start Dataset entries

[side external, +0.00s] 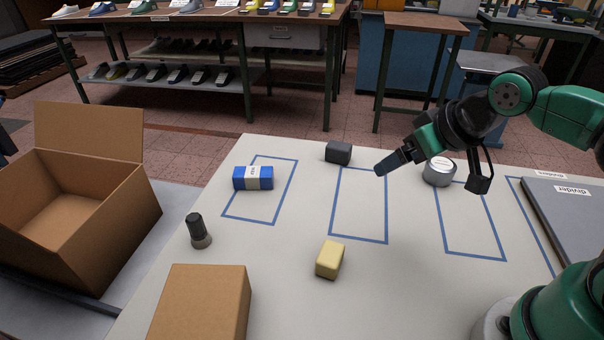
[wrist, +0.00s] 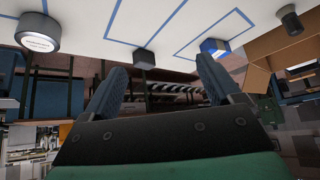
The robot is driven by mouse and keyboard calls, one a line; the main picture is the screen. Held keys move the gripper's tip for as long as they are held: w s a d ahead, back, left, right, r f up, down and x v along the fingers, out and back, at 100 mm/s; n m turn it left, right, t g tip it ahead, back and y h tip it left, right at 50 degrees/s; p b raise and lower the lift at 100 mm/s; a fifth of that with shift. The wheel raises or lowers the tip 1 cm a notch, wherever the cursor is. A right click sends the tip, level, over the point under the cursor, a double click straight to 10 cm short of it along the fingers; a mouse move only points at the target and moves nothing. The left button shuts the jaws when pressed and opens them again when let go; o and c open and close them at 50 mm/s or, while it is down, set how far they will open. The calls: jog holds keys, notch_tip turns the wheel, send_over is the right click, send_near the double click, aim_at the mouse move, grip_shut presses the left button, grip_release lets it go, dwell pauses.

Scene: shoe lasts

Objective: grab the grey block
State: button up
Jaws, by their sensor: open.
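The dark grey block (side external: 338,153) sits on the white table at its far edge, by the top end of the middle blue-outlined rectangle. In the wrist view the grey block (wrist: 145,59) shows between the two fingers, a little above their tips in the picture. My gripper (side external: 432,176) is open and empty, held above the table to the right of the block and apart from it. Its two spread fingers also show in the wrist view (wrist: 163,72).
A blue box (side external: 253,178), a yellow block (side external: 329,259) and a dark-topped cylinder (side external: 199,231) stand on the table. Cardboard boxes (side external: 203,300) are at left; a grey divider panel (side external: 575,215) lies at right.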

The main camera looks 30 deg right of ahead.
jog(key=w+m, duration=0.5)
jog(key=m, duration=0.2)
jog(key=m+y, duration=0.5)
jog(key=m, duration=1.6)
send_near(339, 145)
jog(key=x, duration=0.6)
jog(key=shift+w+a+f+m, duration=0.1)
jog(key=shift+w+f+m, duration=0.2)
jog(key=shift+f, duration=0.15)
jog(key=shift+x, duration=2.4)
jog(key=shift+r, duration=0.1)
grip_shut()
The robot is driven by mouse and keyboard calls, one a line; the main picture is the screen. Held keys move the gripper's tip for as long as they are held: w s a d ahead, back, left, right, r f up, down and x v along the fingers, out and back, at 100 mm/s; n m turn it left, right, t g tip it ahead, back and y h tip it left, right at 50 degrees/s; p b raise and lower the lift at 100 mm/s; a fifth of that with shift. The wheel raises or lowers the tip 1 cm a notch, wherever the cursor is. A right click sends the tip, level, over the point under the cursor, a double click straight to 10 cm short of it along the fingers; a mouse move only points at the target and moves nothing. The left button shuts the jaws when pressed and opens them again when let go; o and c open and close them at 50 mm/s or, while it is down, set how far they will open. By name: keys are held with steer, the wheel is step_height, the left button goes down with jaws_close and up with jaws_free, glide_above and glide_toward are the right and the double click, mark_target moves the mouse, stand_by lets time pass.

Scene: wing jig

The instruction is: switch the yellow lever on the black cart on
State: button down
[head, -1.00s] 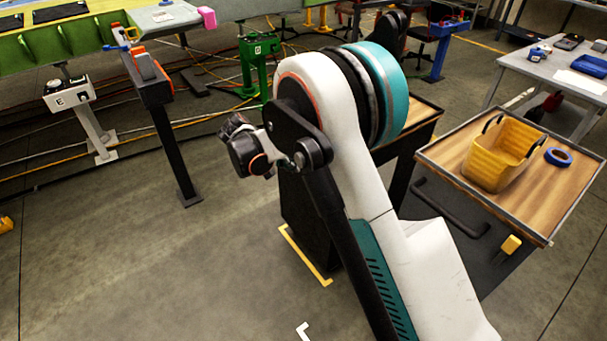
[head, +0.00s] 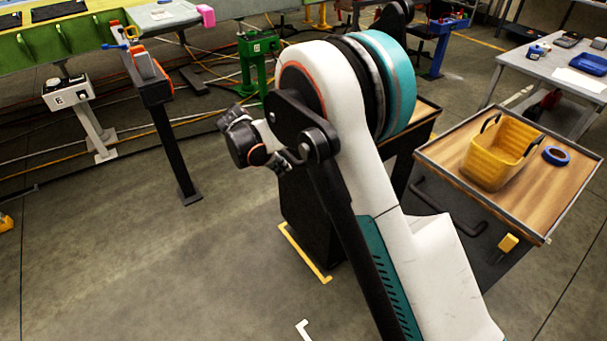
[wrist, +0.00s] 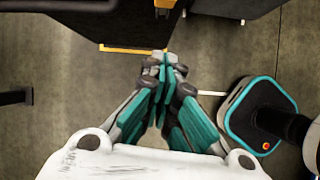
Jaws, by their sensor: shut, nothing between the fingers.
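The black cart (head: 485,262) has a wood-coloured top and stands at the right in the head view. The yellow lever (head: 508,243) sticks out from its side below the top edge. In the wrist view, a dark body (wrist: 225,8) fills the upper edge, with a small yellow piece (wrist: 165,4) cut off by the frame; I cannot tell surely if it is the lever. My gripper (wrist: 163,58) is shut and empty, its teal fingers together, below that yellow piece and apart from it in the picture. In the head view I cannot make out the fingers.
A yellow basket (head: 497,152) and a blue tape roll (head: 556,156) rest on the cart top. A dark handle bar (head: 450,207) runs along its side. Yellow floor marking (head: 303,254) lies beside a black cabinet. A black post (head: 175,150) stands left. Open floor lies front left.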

end Dataset entries

■ What is needed
Produce an exact copy of each line of data, skipping embedded images.

■ Output for this exercise
[side external, +0.00s] 
[wrist, +0.00s] 
The robot is driven by mouse and keyboard calls, one a line; the main picture is the screen. Held keys move the gripper's tip for as long as they are held: w s a d ahead, back, left, right, r f up, down and x v along the fingers, out and back, at 100 mm/s; n m turn it left, right, t g tip it ahead, back and y h tip it left, right at 50 degrees/s; p b raise and lower the lift at 100 mm/s; a fifth of that with shift. The wheel raises or lowers the tip 1 cm a notch, wherever the cursor is. A right click sends the tip, level, over the point under the cursor, a double click straight to 10 cm short of it along the fingers; a mouse move only points at the target and moves nothing. The left button shuts the jaws when pressed and opens them again when let go; o and c open and close them at 50 mm/s or, while it is down, set how far they will open. The calls: jog holds keys, notch_tip turns the wheel, send_over is the right click, send_near the double click, aim_at the mouse move, grip_shut presses the left button, grip_release lets it go, dwell pauses.

Scene: shoe lasts

Objective: grab the grey block
State: button up
Jaws, by their sensor: open.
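The dark grey block (side external: 338,153) sits on the white table at its far edge, by the top end of the middle blue-outlined rectangle. In the wrist view the grey block (wrist: 145,59) shows between the two fingers, a little above their tips in the picture. My gripper (side external: 432,176) is open and empty, held above the table to the right of the block and apart from it. Its two spread fingers also show in the wrist view (wrist: 163,72).
A blue box (side external: 253,178), a yellow block (side external: 329,259) and a dark-topped cylinder (side external: 199,231) stand on the table. Cardboard boxes (side external: 203,300) are at left; a grey divider panel (side external: 575,215) lies at right.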

The main camera looks 30 deg right of ahead.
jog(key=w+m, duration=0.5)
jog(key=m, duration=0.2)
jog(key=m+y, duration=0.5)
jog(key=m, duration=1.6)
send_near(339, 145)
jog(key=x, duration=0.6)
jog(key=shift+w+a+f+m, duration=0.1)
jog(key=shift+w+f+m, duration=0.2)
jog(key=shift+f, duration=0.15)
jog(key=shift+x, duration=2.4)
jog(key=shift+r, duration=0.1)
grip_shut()
The robot is driven by mouse and keyboard calls, one a line; the main picture is the screen. Held keys move the gripper's tip for as long as they are held: w s a d ahead, back, left, right, r f up, down and x v along the fingers, out and back, at 100 mm/s; n m turn it left, right, t g tip it ahead, back and y h tip it left, right at 50 degrees/s; p b raise and lower the lift at 100 mm/s; a fifth of that with shift. The wheel raises or lowers the tip 1 cm a notch, wherever the cursor is. A right click sends the tip, level, over the point under the cursor, a double click straight to 10 cm short of it along the fingers; a mouse move only points at the target and moves nothing. The left button shuts the jaws when pressed and opens them again when let go; o and c open and close them at 50 mm/s or, while it is down, set how far they will open. By name: keys are held with steer, the wheel is step_height, the left button goes down with jaws_close and up with jaws_free, glide_above and glide_toward are the right and the double click, mark_target moves the mouse, stand_by lets time pass.

Scene: wing jig

The instruction is: switch the yellow lever on the black cart on
State: button down
[head, -1.00s] 
[head, +0.00s] 
[wrist, +0.00s] 
Jaws, by their sensor: shut, nothing between the fingers.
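The black cart (head: 485,262) has a wood-coloured top and stands at the right in the head view. The yellow lever (head: 508,243) sticks out from its side below the top edge. In the wrist view, a dark body (wrist: 225,8) fills the upper edge, with a small yellow piece (wrist: 165,4) cut off by the frame; I cannot tell surely if it is the lever. My gripper (wrist: 163,58) is shut and empty, its teal fingers together, below that yellow piece and apart from it in the picture. In the head view I cannot make out the fingers.
A yellow basket (head: 497,152) and a blue tape roll (head: 556,156) rest on the cart top. A dark handle bar (head: 450,207) runs along its side. Yellow floor marking (head: 303,254) lies beside a black cabinet. A black post (head: 175,150) stands left. Open floor lies front left.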

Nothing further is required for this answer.